Le joli bas fait la belle jambe, mais attention à l'accroc !
Le métier d'hôtelier n'a pas à craindre de crises à Ganges l’Attirante. Avant la guerre, les estivants des congés payés, les visiteurs de la Grotte des Demoiselles et les skieurs de l’Aigoual se relayaient pour lui assurer une activité lucrative. Depuis es années de pénitence, les chasseurs de bas de soie leur ont succédé avantageusement dans cette haute région des revenues.
La chasse aux bas est très curieuse. On ne la trouve décrite dans aucun manuel cynégétique. C’est une lacune car elle a sa place. Elle exige les premières qualités des chasseurs : du flair et de la patience.
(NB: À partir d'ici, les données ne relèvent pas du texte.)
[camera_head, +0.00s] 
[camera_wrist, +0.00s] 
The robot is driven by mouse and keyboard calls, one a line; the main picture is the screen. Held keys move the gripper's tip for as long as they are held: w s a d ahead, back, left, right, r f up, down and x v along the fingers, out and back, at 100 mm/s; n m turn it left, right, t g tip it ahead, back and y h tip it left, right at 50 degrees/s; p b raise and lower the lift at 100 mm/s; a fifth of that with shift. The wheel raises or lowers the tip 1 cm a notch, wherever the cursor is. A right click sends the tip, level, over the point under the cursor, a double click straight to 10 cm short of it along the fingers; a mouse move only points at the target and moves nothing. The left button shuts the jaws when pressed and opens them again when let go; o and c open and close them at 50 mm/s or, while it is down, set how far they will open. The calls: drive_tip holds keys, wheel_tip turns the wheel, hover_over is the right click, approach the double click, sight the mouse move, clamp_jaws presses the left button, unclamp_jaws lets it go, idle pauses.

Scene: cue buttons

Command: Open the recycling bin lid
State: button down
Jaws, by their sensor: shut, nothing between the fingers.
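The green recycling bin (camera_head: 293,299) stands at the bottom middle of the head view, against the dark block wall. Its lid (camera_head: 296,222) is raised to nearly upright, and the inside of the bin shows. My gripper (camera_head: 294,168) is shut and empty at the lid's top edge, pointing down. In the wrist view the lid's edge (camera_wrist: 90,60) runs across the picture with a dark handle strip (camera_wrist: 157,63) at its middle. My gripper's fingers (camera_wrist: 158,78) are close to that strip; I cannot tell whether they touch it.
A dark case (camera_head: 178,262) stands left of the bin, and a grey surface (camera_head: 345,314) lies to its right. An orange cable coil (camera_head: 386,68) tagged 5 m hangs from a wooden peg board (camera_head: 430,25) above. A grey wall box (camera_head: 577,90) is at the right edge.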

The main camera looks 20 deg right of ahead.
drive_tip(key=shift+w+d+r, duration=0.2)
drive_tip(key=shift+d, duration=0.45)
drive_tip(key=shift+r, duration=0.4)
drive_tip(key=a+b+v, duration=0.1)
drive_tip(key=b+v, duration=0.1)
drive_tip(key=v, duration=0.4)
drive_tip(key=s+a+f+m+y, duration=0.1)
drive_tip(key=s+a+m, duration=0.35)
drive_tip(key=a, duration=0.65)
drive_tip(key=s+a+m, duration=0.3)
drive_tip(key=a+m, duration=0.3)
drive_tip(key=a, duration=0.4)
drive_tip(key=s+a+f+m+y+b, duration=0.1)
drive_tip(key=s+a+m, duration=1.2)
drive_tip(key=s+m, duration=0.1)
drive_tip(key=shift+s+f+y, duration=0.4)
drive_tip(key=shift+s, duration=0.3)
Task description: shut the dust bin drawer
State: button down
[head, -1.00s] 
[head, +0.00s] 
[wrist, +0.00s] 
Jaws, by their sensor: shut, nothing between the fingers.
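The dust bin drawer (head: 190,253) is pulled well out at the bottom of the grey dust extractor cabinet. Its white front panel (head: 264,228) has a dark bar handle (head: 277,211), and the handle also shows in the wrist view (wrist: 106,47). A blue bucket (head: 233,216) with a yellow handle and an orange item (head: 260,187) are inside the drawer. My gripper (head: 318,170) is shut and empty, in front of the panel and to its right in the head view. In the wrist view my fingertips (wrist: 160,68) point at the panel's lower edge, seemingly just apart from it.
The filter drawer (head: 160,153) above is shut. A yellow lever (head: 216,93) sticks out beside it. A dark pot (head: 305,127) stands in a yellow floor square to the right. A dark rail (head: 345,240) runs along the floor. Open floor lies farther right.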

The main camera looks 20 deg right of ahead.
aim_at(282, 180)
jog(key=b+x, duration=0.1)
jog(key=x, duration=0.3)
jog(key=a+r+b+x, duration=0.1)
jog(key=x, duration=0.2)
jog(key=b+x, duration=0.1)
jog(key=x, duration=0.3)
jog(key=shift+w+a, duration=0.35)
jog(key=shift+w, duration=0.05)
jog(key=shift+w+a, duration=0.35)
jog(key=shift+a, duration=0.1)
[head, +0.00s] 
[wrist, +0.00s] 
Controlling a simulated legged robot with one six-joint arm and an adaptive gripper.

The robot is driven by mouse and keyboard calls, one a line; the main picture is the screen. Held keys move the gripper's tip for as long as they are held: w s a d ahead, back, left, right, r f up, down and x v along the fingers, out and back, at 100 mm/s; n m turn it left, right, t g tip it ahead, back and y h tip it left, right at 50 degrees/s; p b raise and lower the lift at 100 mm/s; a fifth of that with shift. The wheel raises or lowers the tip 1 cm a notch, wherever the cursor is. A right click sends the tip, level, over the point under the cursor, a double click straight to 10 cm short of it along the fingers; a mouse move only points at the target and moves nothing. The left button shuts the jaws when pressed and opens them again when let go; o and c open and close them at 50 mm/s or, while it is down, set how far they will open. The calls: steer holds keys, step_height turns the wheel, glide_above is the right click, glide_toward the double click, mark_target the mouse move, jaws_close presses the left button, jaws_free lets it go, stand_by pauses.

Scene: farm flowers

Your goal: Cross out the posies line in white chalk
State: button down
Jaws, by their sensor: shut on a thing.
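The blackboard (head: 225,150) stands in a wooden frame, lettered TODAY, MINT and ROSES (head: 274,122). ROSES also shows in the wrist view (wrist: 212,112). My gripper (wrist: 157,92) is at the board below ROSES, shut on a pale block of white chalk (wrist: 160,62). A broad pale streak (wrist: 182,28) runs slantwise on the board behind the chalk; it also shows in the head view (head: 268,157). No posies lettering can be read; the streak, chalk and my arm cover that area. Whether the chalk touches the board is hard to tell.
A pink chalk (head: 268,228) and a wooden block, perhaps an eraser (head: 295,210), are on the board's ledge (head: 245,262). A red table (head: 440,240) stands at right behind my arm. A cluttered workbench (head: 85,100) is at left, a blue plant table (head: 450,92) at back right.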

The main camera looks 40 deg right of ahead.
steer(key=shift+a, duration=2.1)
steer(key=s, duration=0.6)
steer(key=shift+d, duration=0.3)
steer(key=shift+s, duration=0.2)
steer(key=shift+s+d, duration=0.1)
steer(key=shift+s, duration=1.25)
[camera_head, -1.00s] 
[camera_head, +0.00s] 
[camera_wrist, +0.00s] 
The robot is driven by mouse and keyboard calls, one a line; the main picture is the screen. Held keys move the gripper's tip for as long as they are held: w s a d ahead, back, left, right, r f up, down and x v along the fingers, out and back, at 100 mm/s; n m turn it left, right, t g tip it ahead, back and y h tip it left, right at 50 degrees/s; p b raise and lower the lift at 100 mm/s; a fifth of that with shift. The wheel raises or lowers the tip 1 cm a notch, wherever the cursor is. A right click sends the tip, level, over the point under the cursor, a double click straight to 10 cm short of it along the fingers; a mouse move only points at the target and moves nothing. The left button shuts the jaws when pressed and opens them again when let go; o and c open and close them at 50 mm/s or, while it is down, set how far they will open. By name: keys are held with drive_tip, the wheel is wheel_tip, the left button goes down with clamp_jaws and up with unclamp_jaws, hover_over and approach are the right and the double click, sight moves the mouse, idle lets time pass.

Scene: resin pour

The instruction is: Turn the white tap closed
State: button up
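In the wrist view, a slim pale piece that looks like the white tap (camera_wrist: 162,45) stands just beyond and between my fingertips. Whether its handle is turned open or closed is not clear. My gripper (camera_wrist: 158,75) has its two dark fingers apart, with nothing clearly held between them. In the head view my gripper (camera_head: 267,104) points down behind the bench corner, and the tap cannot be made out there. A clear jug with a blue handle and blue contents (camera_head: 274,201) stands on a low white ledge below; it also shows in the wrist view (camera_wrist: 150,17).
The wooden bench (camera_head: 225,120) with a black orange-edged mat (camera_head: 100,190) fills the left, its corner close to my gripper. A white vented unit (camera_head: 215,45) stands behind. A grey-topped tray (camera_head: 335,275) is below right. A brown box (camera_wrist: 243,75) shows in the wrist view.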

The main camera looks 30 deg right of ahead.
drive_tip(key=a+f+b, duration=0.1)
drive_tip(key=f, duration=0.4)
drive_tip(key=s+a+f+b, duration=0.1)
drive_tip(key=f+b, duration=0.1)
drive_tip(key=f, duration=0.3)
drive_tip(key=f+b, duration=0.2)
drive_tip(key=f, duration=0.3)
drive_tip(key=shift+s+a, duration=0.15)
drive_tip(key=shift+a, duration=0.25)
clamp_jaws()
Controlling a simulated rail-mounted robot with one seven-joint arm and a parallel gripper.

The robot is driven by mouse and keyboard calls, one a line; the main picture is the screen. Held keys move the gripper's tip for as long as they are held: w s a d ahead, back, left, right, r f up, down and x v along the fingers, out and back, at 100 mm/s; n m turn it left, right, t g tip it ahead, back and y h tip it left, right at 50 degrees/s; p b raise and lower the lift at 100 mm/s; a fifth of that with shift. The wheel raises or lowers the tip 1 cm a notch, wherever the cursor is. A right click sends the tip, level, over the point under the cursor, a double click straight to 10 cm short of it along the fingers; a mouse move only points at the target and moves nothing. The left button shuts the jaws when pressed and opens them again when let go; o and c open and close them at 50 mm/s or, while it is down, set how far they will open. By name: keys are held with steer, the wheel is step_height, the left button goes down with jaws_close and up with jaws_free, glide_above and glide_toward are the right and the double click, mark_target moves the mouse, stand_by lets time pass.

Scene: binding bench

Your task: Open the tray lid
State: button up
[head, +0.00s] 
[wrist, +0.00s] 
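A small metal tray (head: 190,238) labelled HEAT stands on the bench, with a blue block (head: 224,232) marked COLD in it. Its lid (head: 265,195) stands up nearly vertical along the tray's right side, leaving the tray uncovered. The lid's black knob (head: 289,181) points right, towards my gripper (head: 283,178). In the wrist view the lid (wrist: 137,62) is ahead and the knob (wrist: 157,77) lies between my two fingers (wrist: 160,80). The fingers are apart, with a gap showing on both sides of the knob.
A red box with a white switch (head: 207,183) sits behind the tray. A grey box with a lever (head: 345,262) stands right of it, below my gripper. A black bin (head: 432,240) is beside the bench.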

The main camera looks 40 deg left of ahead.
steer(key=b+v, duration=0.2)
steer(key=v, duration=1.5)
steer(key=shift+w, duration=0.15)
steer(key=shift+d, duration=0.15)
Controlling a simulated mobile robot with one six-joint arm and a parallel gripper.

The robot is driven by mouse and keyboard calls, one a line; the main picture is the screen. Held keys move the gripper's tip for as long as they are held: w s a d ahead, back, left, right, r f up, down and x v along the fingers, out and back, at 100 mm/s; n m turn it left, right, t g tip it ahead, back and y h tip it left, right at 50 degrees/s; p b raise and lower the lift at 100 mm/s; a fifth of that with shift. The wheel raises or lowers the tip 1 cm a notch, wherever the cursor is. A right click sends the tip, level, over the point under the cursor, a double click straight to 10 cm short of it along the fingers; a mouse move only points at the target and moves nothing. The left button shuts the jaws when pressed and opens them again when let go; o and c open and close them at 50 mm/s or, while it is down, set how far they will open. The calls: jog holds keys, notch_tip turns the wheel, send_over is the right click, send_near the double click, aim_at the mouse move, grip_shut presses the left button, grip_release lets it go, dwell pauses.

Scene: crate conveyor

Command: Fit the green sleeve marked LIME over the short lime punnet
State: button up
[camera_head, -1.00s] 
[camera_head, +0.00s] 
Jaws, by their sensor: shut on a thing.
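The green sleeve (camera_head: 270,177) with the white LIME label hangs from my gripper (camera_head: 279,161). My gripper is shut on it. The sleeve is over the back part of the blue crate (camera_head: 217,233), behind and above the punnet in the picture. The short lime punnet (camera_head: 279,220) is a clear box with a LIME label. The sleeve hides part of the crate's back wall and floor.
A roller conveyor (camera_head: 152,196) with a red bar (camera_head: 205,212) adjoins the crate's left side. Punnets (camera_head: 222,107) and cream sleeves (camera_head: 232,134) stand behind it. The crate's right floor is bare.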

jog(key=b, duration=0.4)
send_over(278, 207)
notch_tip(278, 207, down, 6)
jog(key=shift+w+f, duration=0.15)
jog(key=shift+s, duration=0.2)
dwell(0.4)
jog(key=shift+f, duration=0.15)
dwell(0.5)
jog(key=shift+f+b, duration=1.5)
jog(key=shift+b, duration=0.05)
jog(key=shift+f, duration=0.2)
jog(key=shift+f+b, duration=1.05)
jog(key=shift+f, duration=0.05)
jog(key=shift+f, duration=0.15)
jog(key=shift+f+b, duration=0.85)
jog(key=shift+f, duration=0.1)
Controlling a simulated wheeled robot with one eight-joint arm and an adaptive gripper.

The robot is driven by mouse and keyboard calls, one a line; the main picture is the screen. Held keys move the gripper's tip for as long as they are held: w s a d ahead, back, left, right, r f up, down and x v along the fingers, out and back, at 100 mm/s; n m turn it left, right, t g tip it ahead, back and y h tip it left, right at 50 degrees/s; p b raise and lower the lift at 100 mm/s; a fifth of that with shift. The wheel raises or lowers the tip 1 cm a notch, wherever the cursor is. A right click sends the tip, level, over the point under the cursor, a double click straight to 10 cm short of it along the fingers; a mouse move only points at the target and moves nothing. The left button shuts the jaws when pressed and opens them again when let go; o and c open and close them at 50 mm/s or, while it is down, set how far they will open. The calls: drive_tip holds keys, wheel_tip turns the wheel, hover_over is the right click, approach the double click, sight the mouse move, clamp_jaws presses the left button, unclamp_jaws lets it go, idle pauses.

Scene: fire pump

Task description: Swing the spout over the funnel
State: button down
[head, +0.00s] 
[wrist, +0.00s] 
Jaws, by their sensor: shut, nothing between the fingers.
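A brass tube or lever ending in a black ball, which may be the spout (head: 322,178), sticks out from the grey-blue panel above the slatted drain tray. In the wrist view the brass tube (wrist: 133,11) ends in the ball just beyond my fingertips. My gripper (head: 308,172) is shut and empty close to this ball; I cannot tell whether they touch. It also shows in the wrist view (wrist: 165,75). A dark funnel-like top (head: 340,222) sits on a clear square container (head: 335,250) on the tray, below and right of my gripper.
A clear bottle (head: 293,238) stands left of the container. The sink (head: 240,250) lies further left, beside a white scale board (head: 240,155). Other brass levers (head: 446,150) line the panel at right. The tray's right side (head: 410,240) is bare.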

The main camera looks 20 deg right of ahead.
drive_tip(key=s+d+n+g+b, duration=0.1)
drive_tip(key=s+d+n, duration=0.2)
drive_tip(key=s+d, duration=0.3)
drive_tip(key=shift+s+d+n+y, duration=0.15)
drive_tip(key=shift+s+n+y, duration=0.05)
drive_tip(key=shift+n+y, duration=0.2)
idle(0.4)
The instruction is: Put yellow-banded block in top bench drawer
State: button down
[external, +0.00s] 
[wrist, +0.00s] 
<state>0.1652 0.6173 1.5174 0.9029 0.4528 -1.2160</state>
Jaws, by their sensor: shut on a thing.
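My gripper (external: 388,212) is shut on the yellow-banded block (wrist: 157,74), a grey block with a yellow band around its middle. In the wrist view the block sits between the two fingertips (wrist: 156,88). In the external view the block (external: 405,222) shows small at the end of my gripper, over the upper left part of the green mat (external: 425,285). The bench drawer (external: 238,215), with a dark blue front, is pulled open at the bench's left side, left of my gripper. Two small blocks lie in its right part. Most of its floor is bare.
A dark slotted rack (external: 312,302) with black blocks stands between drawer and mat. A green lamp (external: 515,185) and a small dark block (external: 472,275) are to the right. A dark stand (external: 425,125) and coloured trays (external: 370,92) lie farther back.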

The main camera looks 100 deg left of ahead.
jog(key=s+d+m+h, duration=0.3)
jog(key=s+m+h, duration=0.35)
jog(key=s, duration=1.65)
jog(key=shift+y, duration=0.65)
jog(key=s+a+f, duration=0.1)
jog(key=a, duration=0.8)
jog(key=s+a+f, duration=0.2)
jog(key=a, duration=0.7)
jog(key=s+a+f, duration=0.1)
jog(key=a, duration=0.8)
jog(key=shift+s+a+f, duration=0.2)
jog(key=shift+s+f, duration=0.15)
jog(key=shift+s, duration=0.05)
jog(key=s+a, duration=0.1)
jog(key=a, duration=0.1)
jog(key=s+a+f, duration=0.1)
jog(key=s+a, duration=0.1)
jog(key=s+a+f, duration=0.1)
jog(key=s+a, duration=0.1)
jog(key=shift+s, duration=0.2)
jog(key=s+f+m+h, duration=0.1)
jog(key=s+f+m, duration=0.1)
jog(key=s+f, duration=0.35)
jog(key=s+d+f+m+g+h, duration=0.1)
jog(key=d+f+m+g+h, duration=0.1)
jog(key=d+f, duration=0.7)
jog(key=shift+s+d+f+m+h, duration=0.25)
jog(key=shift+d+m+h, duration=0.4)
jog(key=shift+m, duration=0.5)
Elle est ouverte toute l’année et même lorsqu'elle est interdite. elle se pratique de jour et de nuit. Le jour, les chasseurs se présentent sous l’aspect d’oisifs désinvoltes, consacrant leur temps à des promenades banales ou se prélassant au Café Riche et au Bar du Commerce. Ils partent les mains vides et reviennent avec des paquets plein les poches. Des paquets de bas de soie, bien entendu. Tout en sirotant leur pastis, ils ont chassé... Il parait que le gibier-bas de soie hante aussi les dessous de carafes !
Les machines anciennes faisaient des bas bien soyeux - Les machines modernes vont plus vite
CHASSE DE NUIT
Les chasseurs de nuit, eux, s’entourent davantage de mystère. Ils se soucient peu de visiter la ville ou de fréquenter ses cafés. Ils arrivent par le train de 22 heures et, lorsque les hôtels sont pleins, ils passent la nuit dans la salle d’attente de la gare. Ils repartent avant que le soleil se lève par le train de 6 heures ou par le car de 7 heures. Et avec autant de discrétion ils s’en vont leurs valises copieusement garnies de ces bas de soie qui font l'objet de tant de désirs féminins. Il est à remarquer que ces chasseurs sont dépourvus d’armes à feu, ce qui n’empêche pas de donner des coups de fusil plus tard, lorsqu’ils revendent leur gibier.
Mais comment font-ils pour le débusquer ? Cela c’est bien leur secret. Car. n’est-ce pas, on sait bien que les fabriques sont soumises à un contrôle très strict. On sait que toute vente au détail est interdite et que les magasins gangeois ne possèdent que des articles d’exposition. On sait... mais que ne sait-on pas lorsqu’on se réfère seulement aux organismes officiels. Aussi ce n’est pas encore ici que vous trouverez le moyen de vous procurer à Ganges des bas de Ganges.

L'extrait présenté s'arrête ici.